1. A method of encoding depth data within a video image wherein said depth data is included within an active picture area of said video image.

2. A method as claimed in claim 1 wherein said depth data is stored as sub pictures in said active picture area.

3. A method as claimed in claim 1 wherein said depth data is included within the last two lines of said active picture area.

4. A method as claimed in claim 1 wherein said depth data is stored at the end of said image.

5. A method as claimed in claim 1 wherein said depth data is included in a video over scan region of a video display.

6. A method as claimed in claim 1 wherein said depth data is stored at the start of said image, or at one or both sides of said image.

7. A method as claimed in claim 1 wherein said depth data is stored in a combination of the start of said image, end of said image, and/or at one or both sides of said image.

8. A method as claimed in claim 1 wherein said depth data is distributed over a plurality of frames of said video image.

9. A method as claimed in claim 2 wherein said depth data is distributed over a plurality of frames of said video image.
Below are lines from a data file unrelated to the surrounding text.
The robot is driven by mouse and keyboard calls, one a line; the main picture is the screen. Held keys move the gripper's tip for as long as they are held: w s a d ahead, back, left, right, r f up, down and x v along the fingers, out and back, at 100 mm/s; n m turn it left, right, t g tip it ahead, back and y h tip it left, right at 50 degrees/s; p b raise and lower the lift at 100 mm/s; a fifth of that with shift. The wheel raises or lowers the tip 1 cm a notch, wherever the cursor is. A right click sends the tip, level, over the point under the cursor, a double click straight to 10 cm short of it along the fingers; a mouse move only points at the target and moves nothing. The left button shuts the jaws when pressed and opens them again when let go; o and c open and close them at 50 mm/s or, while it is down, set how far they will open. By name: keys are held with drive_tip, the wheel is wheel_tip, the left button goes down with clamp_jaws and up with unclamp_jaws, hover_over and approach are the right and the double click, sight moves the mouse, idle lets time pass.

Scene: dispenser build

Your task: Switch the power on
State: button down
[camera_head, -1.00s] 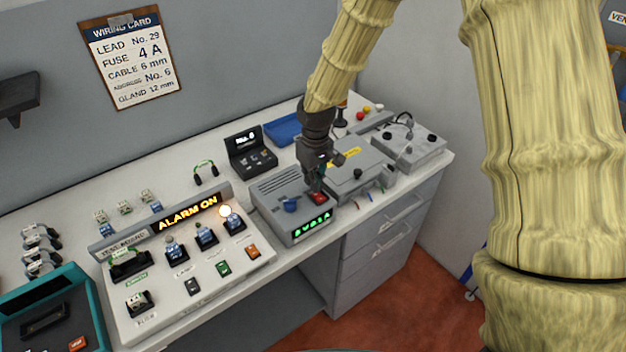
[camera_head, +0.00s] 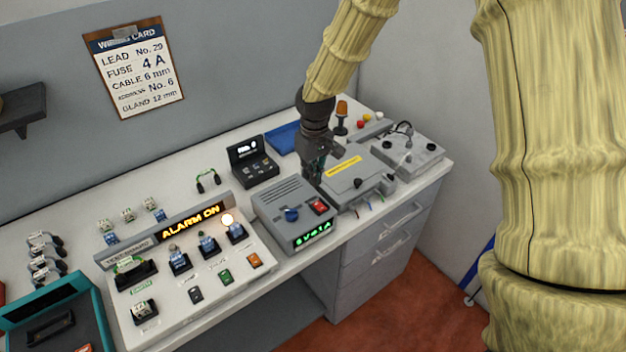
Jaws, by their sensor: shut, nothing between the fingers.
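The grey power supply box (camera_head: 283,205) stands on the bench, with a blue knob (camera_head: 291,214) and a red rocker switch (camera_head: 319,207) on its front slope. Its green display (camera_head: 313,238) is lit; its characters are hard to read. My gripper (camera_head: 316,178) is shut and empty, pointing down just behind the red switch, near the box's right rear edge. I cannot tell whether it touches the box. The test board (camera_head: 188,270) to the left has a lit orange "ALARM ON" sign (camera_head: 190,215) and a glowing round lamp (camera_head: 228,219).
A grey box with a yellow label (camera_head: 343,167) stands close to the right of my gripper. A small black meter (camera_head: 252,163) and a blue tray (camera_head: 284,138) lie behind. A teal case (camera_head: 48,312) is at the front left. A wiring card (camera_head: 134,68) hangs on the wall.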

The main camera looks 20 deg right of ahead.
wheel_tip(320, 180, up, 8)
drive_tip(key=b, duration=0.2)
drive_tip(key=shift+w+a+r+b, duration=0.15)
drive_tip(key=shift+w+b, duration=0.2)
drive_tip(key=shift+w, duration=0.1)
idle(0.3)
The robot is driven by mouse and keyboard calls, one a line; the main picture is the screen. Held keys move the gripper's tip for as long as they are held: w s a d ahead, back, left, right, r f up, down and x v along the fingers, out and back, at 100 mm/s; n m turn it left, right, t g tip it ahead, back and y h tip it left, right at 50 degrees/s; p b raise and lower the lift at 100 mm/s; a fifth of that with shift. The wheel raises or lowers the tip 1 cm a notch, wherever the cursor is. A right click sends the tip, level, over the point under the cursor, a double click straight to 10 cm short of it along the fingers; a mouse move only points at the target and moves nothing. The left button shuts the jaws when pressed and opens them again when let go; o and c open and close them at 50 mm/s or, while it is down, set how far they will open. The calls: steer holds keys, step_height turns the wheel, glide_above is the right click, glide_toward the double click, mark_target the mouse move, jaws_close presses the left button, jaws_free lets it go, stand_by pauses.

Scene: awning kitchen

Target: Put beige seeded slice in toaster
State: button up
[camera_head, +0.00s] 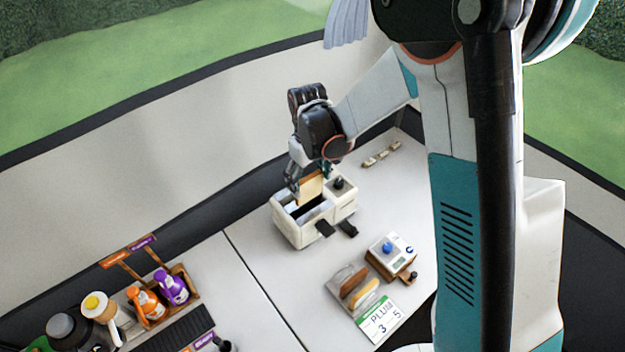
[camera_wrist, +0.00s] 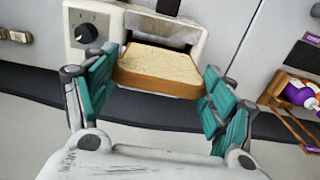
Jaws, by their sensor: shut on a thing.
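The beige seeded slice (camera_head: 311,188) is upright, with its lower edge at the slot of the white toaster (camera_head: 290,230). In the wrist view the slice (camera_wrist: 158,66) lies between the teal fingers, in front of the toaster (camera_wrist: 108,20) and its dark slot. My gripper (camera_head: 307,178) is above the toaster, shut on the slice; its fingers also show in the wrist view (camera_wrist: 158,80). I cannot tell how far the slice's lower edge is inside the slot. The toaster has a dark knob (camera_wrist: 86,33) and dark levers on its front (camera_head: 325,229).
Sauce bottles (camera_head: 172,287) in a wooden caddy are at left. Small beige pieces (camera_head: 381,153) lie behind. A dark wall edge runs behind the counter.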

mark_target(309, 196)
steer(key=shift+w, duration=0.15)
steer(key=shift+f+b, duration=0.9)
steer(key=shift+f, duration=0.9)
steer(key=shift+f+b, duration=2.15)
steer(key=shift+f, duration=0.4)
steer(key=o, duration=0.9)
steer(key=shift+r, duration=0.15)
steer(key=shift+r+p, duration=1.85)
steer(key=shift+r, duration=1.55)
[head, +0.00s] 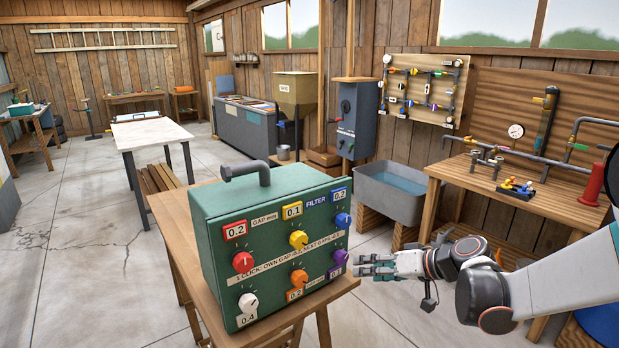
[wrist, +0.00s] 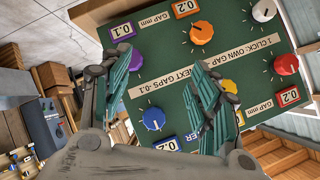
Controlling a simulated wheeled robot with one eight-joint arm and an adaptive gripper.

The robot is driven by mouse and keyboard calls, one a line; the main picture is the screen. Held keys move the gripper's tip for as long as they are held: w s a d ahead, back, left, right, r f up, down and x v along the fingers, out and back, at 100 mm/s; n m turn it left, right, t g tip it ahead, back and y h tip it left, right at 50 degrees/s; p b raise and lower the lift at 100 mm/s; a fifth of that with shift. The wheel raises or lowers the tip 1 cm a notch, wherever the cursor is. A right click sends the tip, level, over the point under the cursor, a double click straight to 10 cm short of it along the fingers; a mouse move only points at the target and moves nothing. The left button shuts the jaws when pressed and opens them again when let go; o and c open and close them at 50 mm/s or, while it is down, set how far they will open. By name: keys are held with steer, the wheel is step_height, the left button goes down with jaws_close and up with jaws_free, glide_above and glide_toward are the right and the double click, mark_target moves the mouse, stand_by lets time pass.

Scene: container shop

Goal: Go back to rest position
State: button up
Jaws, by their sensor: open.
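My gripper (head: 368,266) is in the right half of the head view, at the right end of a green box with coloured knobs (head: 212,221). In the wrist view my gripper (wrist: 155,95) has its two fingers spread wide, with nothing held between them. The green box (wrist: 180,65) fills the middle of the wrist view, tilted in the picture. A blue knob (wrist: 154,118) shows between the fingers there. In the head view the purple knob (head: 341,257) is the knob nearest the fingertips. I cannot tell whether the fingers touch the box.
The box stands on a small wooden table (head: 188,262). A grey water trough (head: 397,205) is behind my gripper. A wooden workbench (head: 477,178) with pipes and a gauge stands at the right. A white-topped table (head: 150,133) is at the left. The concrete floor there is open.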

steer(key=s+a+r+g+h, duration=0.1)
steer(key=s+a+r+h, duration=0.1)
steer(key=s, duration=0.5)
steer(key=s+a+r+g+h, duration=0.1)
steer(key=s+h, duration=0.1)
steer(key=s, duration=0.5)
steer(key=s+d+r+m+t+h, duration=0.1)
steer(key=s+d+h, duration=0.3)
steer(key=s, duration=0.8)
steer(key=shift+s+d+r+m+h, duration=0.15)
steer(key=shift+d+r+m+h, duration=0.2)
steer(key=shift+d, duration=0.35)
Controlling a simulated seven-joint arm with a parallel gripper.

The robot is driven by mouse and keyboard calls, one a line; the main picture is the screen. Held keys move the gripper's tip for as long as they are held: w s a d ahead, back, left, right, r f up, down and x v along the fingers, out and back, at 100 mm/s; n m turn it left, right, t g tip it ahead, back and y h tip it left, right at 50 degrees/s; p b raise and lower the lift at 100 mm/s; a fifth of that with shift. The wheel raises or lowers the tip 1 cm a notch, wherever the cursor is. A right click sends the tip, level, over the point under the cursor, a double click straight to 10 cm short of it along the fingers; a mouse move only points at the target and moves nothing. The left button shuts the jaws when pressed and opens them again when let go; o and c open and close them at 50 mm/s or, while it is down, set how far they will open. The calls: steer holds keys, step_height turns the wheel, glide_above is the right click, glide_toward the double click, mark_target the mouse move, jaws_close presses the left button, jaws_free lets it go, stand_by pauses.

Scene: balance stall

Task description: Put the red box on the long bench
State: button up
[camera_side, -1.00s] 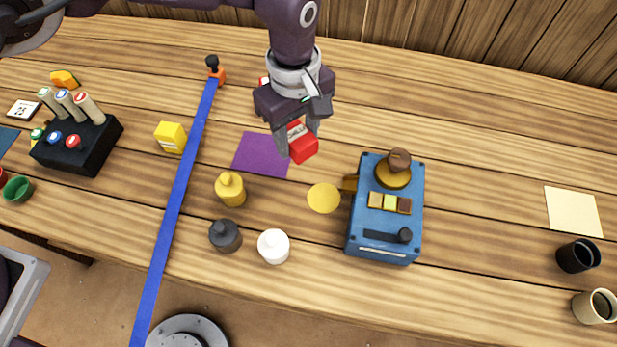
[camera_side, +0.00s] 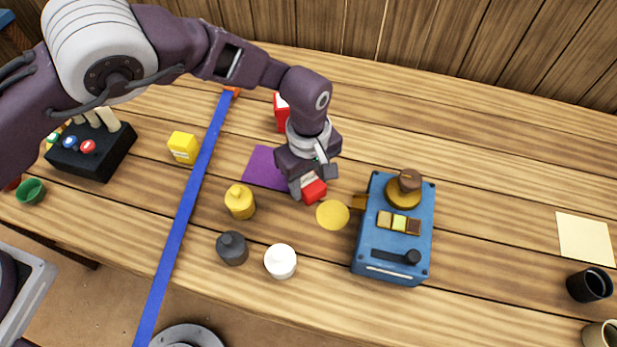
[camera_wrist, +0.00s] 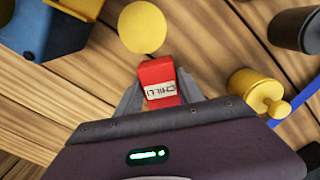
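The red box (camera_side: 314,192), with a white label reading CHILLI, is between the two fingers of my gripper (camera_side: 306,187). In the wrist view the red box (camera_wrist: 158,82) sits between the fingertips (camera_wrist: 160,92), which look closed on its sides. It is low over the wooden bench (camera_side: 480,210), between the purple square and the yellow disc. I cannot tell whether its underside touches the wood. My gripper hides part of it in the side view.
A purple square (camera_side: 264,168) and a yellow disc (camera_side: 333,214) flank the box. Nearby are a blue device (camera_side: 392,262), a yellow bottle (camera_side: 240,203), dark (camera_side: 232,249) and white (camera_side: 281,262) pots, and another red box (camera_side: 281,115). A blue strip (camera_side: 183,215) crosses the bench. Free wood lies right.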

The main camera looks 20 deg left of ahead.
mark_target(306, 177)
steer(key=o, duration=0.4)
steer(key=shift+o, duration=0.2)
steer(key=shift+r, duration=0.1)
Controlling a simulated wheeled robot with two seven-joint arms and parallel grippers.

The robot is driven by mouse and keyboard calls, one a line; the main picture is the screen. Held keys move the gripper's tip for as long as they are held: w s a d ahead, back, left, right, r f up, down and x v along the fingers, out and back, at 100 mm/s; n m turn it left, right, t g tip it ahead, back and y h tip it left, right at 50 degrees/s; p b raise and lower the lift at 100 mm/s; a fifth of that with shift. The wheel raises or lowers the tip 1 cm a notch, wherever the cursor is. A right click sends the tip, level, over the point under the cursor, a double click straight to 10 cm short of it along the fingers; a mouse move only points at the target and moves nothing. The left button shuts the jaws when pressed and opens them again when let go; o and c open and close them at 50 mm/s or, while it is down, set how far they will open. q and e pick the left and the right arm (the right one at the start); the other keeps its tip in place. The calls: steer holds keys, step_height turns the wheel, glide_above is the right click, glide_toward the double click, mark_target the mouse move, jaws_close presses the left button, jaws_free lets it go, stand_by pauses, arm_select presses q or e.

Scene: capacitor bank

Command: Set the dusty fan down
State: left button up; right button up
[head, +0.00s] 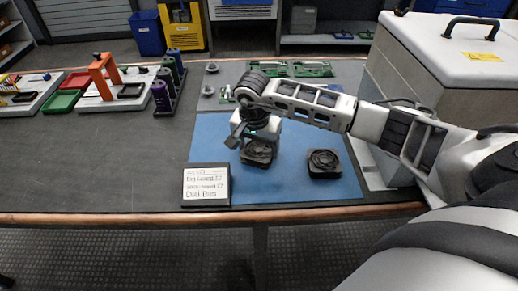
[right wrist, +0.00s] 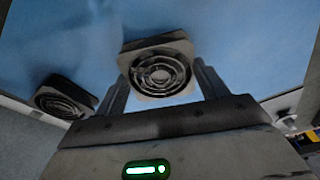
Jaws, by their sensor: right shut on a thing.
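A square dark fan with a greyish, dusty-looking ringed grille (head: 257,155) is between the fingers of my right gripper (head: 257,142), over the blue mat (head: 290,192). In the right wrist view this fan (right wrist: 157,72) sits between the two fingertips, its grille toward the camera. My right gripper is shut on it. I cannot tell whether the fan touches the mat. A second dark fan (head: 324,162) lies on the mat to the right, apart from the gripper; it also shows at the left of the right wrist view (right wrist: 66,98). My left gripper is out of view.
A sign (head: 206,185) stands at the mat's front left corner. Green circuit boards (head: 312,69) and small grey parts lie behind the mat. A rack of cylinders (head: 168,80) and trays are at left. A grey cabinet (head: 400,75) stands at right. The table's left front is clear.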

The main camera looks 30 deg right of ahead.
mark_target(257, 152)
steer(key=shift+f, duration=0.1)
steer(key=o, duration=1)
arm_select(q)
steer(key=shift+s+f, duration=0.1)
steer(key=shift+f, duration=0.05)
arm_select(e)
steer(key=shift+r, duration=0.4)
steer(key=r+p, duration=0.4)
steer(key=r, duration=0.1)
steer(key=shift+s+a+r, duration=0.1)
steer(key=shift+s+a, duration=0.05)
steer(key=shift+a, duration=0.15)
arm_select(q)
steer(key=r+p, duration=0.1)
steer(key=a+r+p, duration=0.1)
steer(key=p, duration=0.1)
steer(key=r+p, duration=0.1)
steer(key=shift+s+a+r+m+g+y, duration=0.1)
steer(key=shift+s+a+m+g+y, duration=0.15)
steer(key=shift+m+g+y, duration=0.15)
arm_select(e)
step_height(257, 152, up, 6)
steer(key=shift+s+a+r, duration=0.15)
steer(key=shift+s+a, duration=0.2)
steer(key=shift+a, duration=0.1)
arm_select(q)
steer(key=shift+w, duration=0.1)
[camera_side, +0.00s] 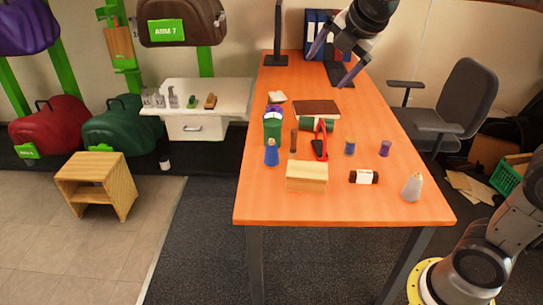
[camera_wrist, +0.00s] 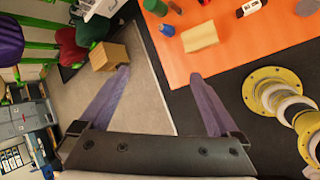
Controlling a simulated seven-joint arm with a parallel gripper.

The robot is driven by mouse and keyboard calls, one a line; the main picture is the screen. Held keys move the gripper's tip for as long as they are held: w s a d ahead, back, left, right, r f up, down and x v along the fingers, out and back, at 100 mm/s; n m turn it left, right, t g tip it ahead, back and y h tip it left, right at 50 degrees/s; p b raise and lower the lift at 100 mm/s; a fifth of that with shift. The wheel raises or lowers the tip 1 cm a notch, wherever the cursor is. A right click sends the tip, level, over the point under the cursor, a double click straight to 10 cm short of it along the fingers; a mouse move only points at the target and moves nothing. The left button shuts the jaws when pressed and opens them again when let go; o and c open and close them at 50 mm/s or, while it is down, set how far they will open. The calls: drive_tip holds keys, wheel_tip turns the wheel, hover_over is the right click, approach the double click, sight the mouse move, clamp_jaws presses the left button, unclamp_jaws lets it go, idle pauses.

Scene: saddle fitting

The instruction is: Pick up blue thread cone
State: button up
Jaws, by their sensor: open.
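A blue cone-shaped item, which looks like the blue thread cone (camera_side: 271,154), stands upright near the left edge of the orange table (camera_side: 275,205). In the wrist view the blue cone (camera_wrist: 167,30) shows near the top, close to the table edge. A smaller blue spool (camera_side: 350,147) stands further right. My gripper (camera_side: 336,60) is open and empty, high above the far part of the table and well apart from the cone.
A wooden block (camera_side: 306,177) sits right of the cone, and a green container (camera_side: 272,130) stands just behind it. Red-handled tool (camera_side: 320,142), purple spool (camera_side: 385,148), dark labelled cylinder (camera_side: 364,177) and pale cone (camera_side: 411,187) are further right. The front left corner is clear.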

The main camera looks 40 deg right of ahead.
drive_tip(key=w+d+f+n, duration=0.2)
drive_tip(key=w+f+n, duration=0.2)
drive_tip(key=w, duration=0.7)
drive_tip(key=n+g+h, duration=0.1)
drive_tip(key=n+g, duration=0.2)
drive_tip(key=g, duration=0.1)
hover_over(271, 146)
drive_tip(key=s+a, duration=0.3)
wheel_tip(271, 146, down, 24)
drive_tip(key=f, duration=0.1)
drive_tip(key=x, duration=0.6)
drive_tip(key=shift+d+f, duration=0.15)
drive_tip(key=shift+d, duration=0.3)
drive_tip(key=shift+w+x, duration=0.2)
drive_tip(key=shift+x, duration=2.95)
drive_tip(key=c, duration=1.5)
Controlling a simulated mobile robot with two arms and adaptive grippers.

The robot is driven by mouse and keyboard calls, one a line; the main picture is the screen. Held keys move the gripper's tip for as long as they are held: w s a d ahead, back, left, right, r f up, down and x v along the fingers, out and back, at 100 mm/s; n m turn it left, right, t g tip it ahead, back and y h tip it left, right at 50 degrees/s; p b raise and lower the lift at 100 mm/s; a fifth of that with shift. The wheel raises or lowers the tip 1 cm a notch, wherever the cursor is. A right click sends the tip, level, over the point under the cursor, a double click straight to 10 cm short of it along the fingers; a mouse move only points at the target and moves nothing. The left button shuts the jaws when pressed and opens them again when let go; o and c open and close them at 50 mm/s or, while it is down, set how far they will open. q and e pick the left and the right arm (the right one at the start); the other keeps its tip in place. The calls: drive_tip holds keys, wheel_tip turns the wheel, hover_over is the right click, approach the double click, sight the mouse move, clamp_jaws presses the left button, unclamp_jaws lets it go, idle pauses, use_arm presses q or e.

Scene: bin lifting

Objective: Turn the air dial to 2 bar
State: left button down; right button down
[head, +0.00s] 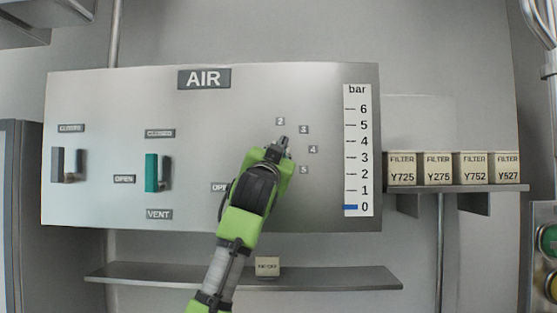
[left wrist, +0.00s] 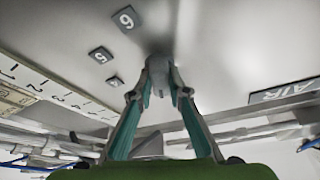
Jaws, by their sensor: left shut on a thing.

10. A method of encoding depth data within a video image wherein said depth data is embedded in portions of said video image which remain substantially uncompressed.

11. A method as claimed in claim 10 wherein said depth data is stored in MPEG user data areas.

12. A method as claimed in claim 10 wherein said depth data is stored as a watermark.

13. A method of encoding depth data within a video image wherein said depth data is embedded in portions of said video image which are only subject to substantially loss less compression.

14. An image encoded with depth data wherein said depth data is encoded within an active picture area of said image.

15. An image as claimed in claim 14 wherein said depth data is encoded as a sub picture within said active picture area.

16. An image as claimed in claim 14 wherein said depth data is encoded within the last 2 lines of said active picture area.